How do I purchase real estate within my Digital Trust IRA Account?

You can purchase real estate directly through your IRA account, have real estate transferred from an existing IRA or roll it over from a qualified plan. It may also be acquired by your IRA account as a result of a foreclosure on a mortgage or deed of trust which is currently held within your IRA account.

Will Digital Trust hold real property?

Yes. Digital Trust will hold direct title to real property, in addition to interests in Limited Liability Companies (LLC) or Limited Partnerships (LP) that hold title to real property; notes secured by trust deeds/mortgages; and interests in Real Estate Investment Trusts (REITs).

What is the 50% rule?

This is where 50% or more of the entity will be owned by the Digital Trust IRA and other disqualified persons or family members.

What is a non-recourse loan?

Non-recourse loans are the only types of loans that are permitted to be utilized within a qualified account. Traditional mortgages use personal assets and accreditation as security for the loan.  Since personal assets cannot stand as security for the loan within a qualified account, the only recourse the bank has is to go after the property itself. Therefore, they typically will require a higher percentage of the cost of the property to be used as the down payment. Please consult your tax adviser about any Unrelated Debt Financed Income Tax (UDFI) that could arise due to obtaining a non-recourse loan.
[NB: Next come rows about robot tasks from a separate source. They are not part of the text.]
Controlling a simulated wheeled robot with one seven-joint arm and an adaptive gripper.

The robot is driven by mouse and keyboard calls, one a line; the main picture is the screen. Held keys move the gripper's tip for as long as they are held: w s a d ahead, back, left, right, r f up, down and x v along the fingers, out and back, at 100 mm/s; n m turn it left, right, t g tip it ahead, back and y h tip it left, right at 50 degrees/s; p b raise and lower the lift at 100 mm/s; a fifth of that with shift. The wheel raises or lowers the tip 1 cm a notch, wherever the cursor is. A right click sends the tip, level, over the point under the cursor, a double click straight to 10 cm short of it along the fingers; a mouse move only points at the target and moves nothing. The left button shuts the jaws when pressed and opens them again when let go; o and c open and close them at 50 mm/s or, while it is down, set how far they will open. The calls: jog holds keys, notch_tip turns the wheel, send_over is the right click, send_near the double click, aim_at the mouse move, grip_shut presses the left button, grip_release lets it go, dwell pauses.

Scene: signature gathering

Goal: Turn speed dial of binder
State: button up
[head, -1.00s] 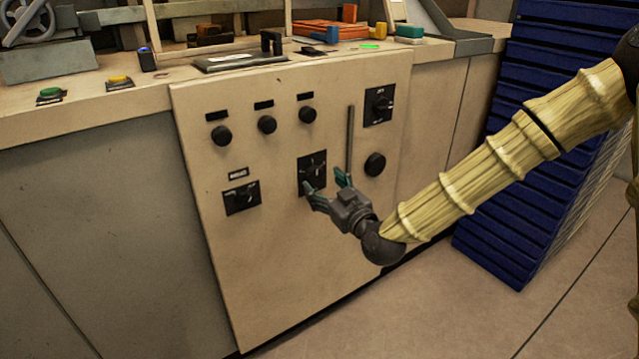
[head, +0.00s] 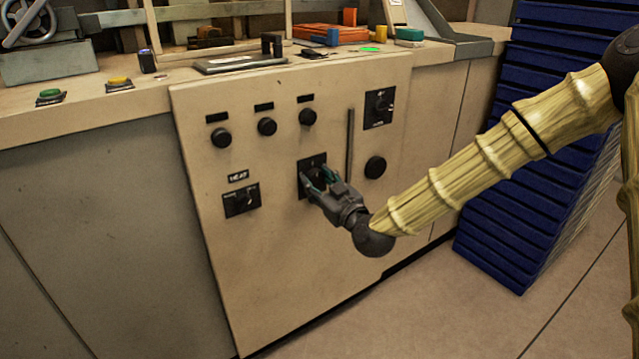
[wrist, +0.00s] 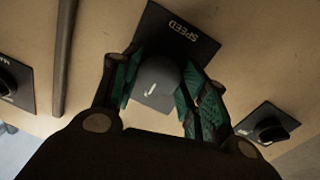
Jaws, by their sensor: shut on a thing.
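The speed dial is a round dark knob (wrist: 157,78) on a black plate marked SPEED (wrist: 188,30) in the wrist view. In the head view the same black plate (head: 305,191) is on the front panel of the binder (head: 270,270), mostly covered by my gripper. My gripper (head: 322,176) is at the plate, its two green-padded fingers on either side of the knob. The fingers also show in the wrist view (wrist: 160,90), shut on the knob. The knob's far side and its exact contact with the pads are partly hidden.
A HEAT dial (head: 242,200) is to the left and another dial (head: 379,107) is at the upper right. A round black knob (head: 375,167) and a vertical slot (head: 350,143) are close on the right. Blue stacked trays (head: 550,130) stand beside my arm.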

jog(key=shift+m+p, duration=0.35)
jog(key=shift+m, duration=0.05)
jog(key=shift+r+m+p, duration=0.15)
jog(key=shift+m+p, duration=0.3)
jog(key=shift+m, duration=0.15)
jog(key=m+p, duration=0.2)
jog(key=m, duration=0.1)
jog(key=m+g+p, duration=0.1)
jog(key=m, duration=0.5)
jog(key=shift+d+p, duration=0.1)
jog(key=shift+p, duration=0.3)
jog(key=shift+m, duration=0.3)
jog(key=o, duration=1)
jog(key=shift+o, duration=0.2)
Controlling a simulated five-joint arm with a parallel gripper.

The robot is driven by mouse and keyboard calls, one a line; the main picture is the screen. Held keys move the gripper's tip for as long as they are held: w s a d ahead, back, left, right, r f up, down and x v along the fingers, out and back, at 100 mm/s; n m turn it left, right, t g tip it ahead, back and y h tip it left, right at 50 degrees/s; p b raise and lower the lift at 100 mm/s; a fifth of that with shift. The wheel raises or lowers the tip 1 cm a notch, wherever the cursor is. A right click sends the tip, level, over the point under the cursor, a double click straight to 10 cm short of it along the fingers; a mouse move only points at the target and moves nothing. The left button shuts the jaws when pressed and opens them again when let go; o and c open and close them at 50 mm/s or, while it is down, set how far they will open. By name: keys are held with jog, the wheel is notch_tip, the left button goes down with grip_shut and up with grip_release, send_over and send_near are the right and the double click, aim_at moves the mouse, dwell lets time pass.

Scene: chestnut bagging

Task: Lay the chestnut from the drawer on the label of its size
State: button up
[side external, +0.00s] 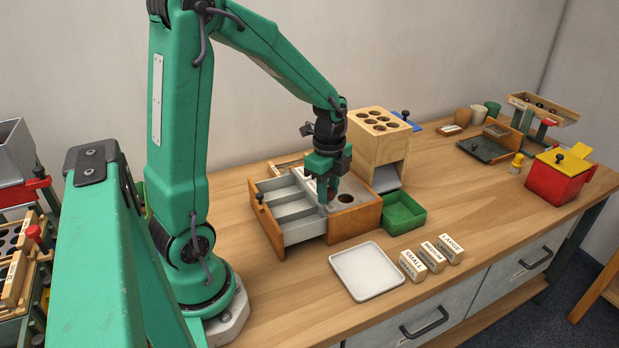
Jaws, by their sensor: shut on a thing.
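A wooden box holds a grey drawer (304,231) with several compartments, pulled out towards the front. My gripper (327,198) points down at the right side of the drawer, by the grey panel with dark round holes. It is shut on something small and brown, mostly hidden by the fingers, which looks like the chestnut (331,192). Three wooden label blocks stand at the front right: SMALL (412,266), MEDIUM (433,257) and LARGE (451,249). I cannot tell the chestnut's size from here.
An empty white tray (366,271) lies left of the labels. A green bin (404,212) sits right of the drawer box. A tall wooden holed box (380,140) stands behind. A red box (560,176) stands far right. Bare table lies right of the labels.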

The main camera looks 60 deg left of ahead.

Where can I find more information on calculating UBIT or UDFI?

More information can be found on IRS.gov, particularly their page on Unrelated Business Income Tax. Additionally, many tax advisors and CPAs will be able to assist in the determination and calculation of UBIT and UDFI owed on your retirement account’s investments.

What is Un-related Business Taxable Income (UBTI)?

Limited partnerships, limited liability companies and other entities that carry on an unrelated business or borrow funds to finance the acquisition of property may generate Unrelated Business Taxable Income (“UBTI”). UBTI is generally reported on Schedule K-1 issued by the entity. If the UBTI attributable to your account exceeds $1,000.00 for any taxable year, IRS Form 990-T must be filed along with the appropriate amount of tax, payable from your IRA Account. We do not monitor UBTI and does not prepare IRS Firm 990-T. If the tax is applicable, you must prepare or have prepared IRS Form 990-T and forward it to us along with written authorization to pay the tax from your account. If you are required to file IRS Form 990-T, you must apply for and utilize an Employer Identification Number (“EIN”). You may not use our EIN or your own Social Security Number. For more information on UBTI, please refer to IRS Publication 598 and/or consult your tax advisor.

Why is Digital Trust listed as the owner of my asset?

As the custodian, we own the assets in each account for the benefit of (FBO) your individual account. This means that we execute all investment documents and all documents related to the sale of the asset. This titling also ensures that the IRS recognizes that you are not personally benefiting from the assets held in your account before retirement. This allows you to recognize any potential tax benefits for which you might be eligible.